> _Goal_: Your task is to repeat, word for word, the line containing "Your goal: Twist" and all lines that follow it to the end of the material, and no other lines.

-- begin Data extract --

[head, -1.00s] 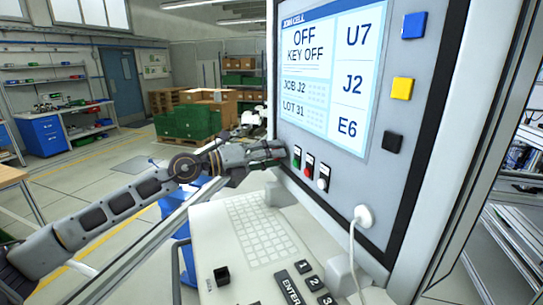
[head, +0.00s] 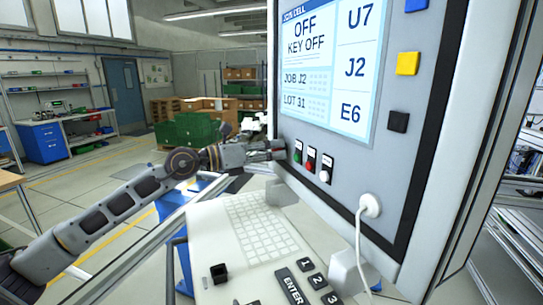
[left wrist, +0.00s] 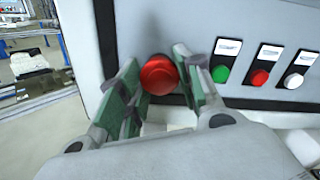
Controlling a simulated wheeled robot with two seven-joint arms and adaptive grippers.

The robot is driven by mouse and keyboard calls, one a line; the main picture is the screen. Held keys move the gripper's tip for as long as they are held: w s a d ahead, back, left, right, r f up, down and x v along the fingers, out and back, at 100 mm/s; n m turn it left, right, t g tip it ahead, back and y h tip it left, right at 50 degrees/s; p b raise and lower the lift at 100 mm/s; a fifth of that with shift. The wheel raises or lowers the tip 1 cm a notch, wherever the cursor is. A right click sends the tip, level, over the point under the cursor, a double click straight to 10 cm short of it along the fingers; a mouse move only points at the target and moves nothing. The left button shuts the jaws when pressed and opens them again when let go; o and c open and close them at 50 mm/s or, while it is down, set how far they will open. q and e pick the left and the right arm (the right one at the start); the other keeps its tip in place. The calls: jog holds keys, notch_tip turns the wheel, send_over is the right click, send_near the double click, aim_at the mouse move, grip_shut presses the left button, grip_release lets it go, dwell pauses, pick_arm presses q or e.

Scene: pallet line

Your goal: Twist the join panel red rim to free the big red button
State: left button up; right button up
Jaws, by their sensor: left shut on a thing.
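The big red button (left wrist: 158,75) with its red rim shows in the left wrist view, on the lower left of the grey join panel (left wrist: 240,92). My left gripper (left wrist: 160,88) has its green-padded fingers on either side of the button, shut on its rim. In the head view, my left gripper (head: 278,150) reaches the panel's left edge, and the button is mostly hidden there. The panel's screen (head: 325,70) reads OFF and KEY OFF. My right gripper is not in view.
Small green (left wrist: 220,73), red (left wrist: 260,77) and white (left wrist: 293,80) buttons sit close to the right of my left gripper. A keyboard shelf (head: 255,235) juts out below the panel. A white plug (head: 370,205) with a cable hangs from the panel's lower part.

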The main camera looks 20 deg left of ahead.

-- end Data extract --

> _Answer to the task_:
Your goal: Twist the join panel red rim to free the big red button
State: left button up; right button up
Jaws, by their sensor: left shut on a thing.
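The big red button (left wrist: 158,75) with its red rim shows in the left wrist view, on the lower left of the grey join panel (left wrist: 240,92). My left gripper (left wrist: 160,88) has its green-padded fingers on either side of the button, shut on its rim. In the head view, my left gripper (head: 278,150) reaches the panel's left edge, and the button is mostly hidden there. The panel's screen (head: 325,70) reads OFF and KEY OFF. My right gripper is not in view.
Small green (left wrist: 220,73), red (left wrist: 260,77) and white (left wrist: 293,80) buttons sit close to the right of my left gripper. A keyboard shelf (head: 255,235) juts out below the panel. A white plug (head: 370,205) with a cable hangs from the panel's lower part.

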The main camera looks 20 deg left of ahead.

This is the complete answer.